» MATERIAL:
::::

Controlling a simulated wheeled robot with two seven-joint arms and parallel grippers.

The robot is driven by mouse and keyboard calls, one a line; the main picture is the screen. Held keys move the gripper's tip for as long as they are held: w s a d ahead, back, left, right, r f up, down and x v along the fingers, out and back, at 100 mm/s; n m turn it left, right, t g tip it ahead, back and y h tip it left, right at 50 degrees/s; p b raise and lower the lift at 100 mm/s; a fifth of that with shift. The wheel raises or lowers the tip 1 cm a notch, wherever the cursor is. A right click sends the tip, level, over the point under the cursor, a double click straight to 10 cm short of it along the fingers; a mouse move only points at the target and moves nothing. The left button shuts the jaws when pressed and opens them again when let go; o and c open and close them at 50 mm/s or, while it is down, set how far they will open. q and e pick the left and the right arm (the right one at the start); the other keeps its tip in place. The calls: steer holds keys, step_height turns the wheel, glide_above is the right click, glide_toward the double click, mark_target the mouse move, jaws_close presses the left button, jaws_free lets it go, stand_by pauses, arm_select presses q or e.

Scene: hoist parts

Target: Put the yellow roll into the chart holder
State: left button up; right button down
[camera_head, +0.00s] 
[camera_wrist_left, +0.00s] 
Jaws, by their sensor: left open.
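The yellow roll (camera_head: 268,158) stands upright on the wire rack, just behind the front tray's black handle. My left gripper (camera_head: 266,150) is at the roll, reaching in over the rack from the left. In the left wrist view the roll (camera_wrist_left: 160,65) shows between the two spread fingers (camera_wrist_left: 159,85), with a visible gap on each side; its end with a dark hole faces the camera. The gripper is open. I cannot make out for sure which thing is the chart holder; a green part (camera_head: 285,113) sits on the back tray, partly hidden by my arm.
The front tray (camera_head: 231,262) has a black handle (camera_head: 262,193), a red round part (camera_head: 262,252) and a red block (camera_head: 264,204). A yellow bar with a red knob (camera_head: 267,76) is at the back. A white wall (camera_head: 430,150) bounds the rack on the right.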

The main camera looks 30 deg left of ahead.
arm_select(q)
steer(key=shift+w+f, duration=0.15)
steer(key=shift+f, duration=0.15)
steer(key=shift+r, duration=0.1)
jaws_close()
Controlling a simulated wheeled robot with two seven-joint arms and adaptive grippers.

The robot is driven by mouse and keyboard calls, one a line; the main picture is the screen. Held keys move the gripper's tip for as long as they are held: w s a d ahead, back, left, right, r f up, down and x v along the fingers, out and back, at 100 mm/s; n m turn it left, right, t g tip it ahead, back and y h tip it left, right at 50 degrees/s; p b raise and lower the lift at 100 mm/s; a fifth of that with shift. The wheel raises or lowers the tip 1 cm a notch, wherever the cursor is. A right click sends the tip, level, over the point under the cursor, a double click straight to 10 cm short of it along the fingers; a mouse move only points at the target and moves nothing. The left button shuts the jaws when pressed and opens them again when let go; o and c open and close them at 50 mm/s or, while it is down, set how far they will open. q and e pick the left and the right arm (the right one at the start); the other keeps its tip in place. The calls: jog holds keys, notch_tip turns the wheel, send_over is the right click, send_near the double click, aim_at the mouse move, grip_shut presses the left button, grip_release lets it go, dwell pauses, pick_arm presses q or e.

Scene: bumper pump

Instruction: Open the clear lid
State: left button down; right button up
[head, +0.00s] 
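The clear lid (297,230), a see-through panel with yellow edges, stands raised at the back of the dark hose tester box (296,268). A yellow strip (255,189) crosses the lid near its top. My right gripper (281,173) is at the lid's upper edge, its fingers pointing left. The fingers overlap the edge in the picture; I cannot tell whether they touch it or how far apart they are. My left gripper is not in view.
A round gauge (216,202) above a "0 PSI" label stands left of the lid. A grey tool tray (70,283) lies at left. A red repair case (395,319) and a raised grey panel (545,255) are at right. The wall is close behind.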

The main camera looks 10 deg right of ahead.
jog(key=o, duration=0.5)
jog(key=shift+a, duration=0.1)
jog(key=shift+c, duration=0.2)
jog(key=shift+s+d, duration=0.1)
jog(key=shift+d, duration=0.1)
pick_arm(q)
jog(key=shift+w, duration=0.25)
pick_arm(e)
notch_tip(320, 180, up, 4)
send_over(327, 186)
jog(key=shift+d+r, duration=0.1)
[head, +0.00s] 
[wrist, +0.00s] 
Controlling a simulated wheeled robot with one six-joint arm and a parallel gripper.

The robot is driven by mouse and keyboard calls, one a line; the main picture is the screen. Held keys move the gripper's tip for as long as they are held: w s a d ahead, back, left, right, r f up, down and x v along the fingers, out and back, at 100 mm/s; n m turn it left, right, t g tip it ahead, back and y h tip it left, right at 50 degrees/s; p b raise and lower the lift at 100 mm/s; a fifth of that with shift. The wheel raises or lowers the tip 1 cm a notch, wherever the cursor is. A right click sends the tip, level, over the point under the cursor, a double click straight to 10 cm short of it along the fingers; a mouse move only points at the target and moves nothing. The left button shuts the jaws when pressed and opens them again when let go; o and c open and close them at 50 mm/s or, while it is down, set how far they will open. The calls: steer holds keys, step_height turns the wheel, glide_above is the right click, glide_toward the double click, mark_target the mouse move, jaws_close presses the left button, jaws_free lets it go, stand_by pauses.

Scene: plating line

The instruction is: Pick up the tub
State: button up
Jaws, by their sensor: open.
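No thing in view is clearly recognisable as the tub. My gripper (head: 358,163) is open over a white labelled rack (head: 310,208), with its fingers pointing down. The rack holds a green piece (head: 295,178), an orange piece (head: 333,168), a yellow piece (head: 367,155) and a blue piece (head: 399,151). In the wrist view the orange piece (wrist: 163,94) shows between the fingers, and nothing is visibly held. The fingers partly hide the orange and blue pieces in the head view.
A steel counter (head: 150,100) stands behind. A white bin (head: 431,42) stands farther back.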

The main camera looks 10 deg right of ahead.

::::

» CHALLENGE: Faithfully reproduce all of the records, character for character.

» TASK RESPONSE:
Controlling a simulated wheeled robot with two seven-joint arms and parallel grippers.

The robot is driven by mouse and keyboard calls, one a line; the main picture is the screen. Held keys move the gripper's tip for as long as they are held: w s a d ahead, back, left, right, r f up, down and x v along the fingers, out and back, at 100 mm/s; n m turn it left, right, t g tip it ahead, back and y h tip it left, right at 50 degrees/s; p b raise and lower the lift at 100 mm/s; a fifth of that with shift. The wheel raises or lowers the tip 1 cm a notch, wherever the cursor is. A right click sends the tip, level, over the point under the cursor, a double click straight to 10 cm short of it along the fingers; a mouse move only points at the target and moves nothing. The left button shuts the jaws when pressed and opens them again when let go; o and c open and close them at 50 mm/s or, while it is down, set how far they will open. q and e pick the left and the right arm (the right one at the start); the other keeps its tip in place. The calls: steer holds keys, step_height turns the wheel, glide_above is the right click, glide_toward the double click, mark_target the mouse move, jaws_close presses the left button, jaws_free lets it go, stand_by pauses, arm_select presses q or e.

Scene: hoist parts

Target: Put the yellow roll into the chart holder
State: left button up; right button down
[camera_head, +0.00s] 
[camera_wrist_left, +0.00s] 
Jaws, by their sensor: left open.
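The yellow roll (camera_head: 268,158) stands upright on the wire rack, just behind the front tray's black handle. My left gripper (camera_head: 266,150) is at the roll, reaching in over the rack from the left. In the left wrist view the roll (camera_wrist_left: 160,65) shows between the two spread fingers (camera_wrist_left: 159,85), with a visible gap on each side; its end with a dark hole faces the camera. The gripper is open. I cannot make out for sure which thing is the chart holder; a green part (camera_head: 285,113) sits on the back tray, partly hidden by my arm.
The front tray (camera_head: 231,262) has a black handle (camera_head: 262,193), a red round part (camera_head: 262,252) and a red block (camera_head: 264,204). A yellow bar with a red knob (camera_head: 267,76) is at the back. A white wall (camera_head: 430,150) bounds the rack on the right.

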The main camera looks 30 deg left of ahead.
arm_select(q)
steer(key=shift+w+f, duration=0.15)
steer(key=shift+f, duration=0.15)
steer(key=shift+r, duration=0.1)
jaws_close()
Controlling a simulated wheeled robot with two seven-joint arms and adaptive grippers.

The robot is driven by mouse and keyboard calls, one a line; the main picture is the screen. Held keys move the gripper's tip for as long as they are held: w s a d ahead, back, left, right, r f up, down and x v along the fingers, out and back, at 100 mm/s; n m turn it left, right, t g tip it ahead, back and y h tip it left, right at 50 degrees/s; p b raise and lower the lift at 100 mm/s; a fifth of that with shift. The wheel raises or lowers the tip 1 cm a notch, wherever the cursor is. A right click sends the tip, level, over the point under the cursor, a double click straight to 10 cm short of it along the fingers; a mouse move only points at the target and moves nothing. The left button shuts the jaws when pressed and opens them again when let go; o and c open and close them at 50 mm/s or, while it is down, set how far they will open. q and e pick the left and the right arm (the right one at the start); the other keeps its tip in place. The calls: jog holds keys, notch_tip turns the wheel, send_over is the right click, send_near the double click, aim_at the mouse move, grip_shut presses the left button, grip_release lets it go, dwell pauses, pick_arm presses q or e.

Scene: bumper pump

Instruction: Open the clear lid
State: left button down; right button up
[head, +0.00s] 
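The clear lid (297,230), a see-through panel with yellow edges, stands raised at the back of the dark hose tester box (296,268). A yellow strip (255,189) crosses the lid near its top. My right gripper (281,173) is at the lid's upper edge, its fingers pointing left. The fingers overlap the edge in the picture; I cannot tell whether they touch it or how far apart they are. My left gripper is not in view.
A round gauge (216,202) above a "0 PSI" label stands left of the lid. A grey tool tray (70,283) lies at left. A red repair case (395,319) and a raised grey panel (545,255) are at right. The wall is close behind.

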The main camera looks 10 deg right of ahead.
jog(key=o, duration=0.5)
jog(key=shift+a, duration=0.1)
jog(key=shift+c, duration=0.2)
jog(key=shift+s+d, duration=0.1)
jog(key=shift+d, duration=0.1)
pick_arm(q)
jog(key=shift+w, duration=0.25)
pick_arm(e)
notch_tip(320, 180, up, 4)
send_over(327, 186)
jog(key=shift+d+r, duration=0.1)
[head, +0.00s] 
[wrist, +0.00s] 
Controlling a simulated wheeled robot with one six-joint arm and a parallel gripper.

The robot is driven by mouse and keyboard calls, one a line; the main picture is the screen. Held keys move the gripper's tip for as long as they are held: w s a d ahead, back, left, right, r f up, down and x v along the fingers, out and back, at 100 mm/s; n m turn it left, right, t g tip it ahead, back and y h tip it left, right at 50 degrees/s; p b raise and lower the lift at 100 mm/s; a fifth of that with shift. The wheel raises or lowers the tip 1 cm a notch, wherever the cursor is. A right click sends the tip, level, over the point under the cursor, a double click straight to 10 cm short of it along the fingers; a mouse move only points at the target and moves nothing. The left button shuts the jaws when pressed and opens them again when let go; o and c open and close them at 50 mm/s or, while it is down, set how far they will open. The calls: steer holds keys, step_height turns the wheel, glide_above is the right click, glide_toward the double click, mark_target the mouse move, jaws_close presses the left button, jaws_free lets it go, stand_by pauses.

Scene: plating line

The instruction is: Pick up the tub
State: button up
Jaws, by their sensor: open.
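No thing in view is clearly recognisable as the tub. My gripper (head: 358,163) is open over a white labelled rack (head: 310,208), with its fingers pointing down. The rack holds a green piece (head: 295,178), an orange piece (head: 333,168), a yellow piece (head: 367,155) and a blue piece (head: 399,151). In the wrist view the orange piece (wrist: 163,94) shows between the fingers, and nothing is visibly held. The fingers partly hide the orange and blue pieces in the head view.
A steel counter (head: 150,100) stands behind. A white bin (head: 431,42) stands farther back.

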The main camera looks 10 deg right of ahead.

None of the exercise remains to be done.